WRITTEN REQUEST: Find the lines that contain the word "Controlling" and copy each one.

(Entries from a robot dataset)
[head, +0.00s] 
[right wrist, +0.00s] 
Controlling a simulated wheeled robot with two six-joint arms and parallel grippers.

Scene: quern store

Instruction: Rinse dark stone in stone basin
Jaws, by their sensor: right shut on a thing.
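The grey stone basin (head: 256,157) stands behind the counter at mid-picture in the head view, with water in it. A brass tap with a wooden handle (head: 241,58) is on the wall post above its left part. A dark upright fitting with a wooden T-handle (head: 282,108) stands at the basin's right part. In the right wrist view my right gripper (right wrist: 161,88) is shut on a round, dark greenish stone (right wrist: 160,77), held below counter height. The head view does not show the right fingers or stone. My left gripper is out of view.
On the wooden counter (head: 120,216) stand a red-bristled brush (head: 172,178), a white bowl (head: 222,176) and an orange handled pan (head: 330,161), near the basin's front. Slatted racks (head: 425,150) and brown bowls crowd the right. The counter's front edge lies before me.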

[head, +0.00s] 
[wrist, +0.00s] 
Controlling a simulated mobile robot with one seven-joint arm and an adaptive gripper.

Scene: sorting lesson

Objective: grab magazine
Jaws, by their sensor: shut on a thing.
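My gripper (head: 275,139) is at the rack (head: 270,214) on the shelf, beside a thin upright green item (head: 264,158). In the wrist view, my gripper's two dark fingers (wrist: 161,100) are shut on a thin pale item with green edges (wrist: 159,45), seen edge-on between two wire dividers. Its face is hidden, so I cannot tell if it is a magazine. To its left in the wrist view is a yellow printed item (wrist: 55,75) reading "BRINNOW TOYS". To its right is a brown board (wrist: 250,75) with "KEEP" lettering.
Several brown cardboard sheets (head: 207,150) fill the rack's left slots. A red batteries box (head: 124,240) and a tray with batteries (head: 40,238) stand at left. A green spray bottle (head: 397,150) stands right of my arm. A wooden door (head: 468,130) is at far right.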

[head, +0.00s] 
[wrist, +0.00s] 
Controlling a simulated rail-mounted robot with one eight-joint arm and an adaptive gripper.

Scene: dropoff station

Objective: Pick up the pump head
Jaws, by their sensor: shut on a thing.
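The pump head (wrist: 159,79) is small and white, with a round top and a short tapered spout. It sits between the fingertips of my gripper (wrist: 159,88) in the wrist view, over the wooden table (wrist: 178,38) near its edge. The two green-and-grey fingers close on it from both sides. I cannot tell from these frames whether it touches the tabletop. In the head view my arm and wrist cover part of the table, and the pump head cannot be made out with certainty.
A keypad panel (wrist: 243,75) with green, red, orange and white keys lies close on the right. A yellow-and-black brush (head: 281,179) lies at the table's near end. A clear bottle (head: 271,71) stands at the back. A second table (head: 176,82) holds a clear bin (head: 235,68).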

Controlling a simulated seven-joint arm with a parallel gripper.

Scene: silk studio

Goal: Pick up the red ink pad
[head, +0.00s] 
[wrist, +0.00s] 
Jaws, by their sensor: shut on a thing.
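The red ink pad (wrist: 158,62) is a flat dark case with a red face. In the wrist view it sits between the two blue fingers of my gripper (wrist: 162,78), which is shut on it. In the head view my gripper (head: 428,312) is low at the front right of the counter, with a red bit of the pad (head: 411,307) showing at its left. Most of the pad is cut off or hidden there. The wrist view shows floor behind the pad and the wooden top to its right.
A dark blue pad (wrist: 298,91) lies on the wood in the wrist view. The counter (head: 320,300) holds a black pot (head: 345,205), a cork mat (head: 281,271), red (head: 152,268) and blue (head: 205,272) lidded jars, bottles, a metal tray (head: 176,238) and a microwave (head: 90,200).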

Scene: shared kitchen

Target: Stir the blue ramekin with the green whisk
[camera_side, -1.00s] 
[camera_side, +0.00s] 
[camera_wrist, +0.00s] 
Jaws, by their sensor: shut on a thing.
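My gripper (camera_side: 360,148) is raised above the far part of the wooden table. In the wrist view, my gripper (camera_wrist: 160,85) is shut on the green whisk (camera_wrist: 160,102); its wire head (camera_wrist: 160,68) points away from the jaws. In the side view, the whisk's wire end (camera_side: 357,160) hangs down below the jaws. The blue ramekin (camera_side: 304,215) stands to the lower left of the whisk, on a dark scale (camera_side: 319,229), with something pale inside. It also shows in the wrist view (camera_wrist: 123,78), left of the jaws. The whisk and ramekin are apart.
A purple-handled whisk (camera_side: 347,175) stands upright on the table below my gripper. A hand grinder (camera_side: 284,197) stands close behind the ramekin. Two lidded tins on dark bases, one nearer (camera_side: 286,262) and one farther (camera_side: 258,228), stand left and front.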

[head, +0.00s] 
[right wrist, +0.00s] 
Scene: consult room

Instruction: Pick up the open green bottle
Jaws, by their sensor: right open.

RESPONSE TO THIS TASK:
Controlling a simulated wheeled robot with two six-joint arms and parallel grippers.
Controlling a simulated mobile robot with one seven-joint arm and an adaptive gripper.
Controlling a simulated rail-mounted robot with one eight-joint arm and an adaptive gripper.
Controlling a simulated seven-joint arm with a parallel gripper.

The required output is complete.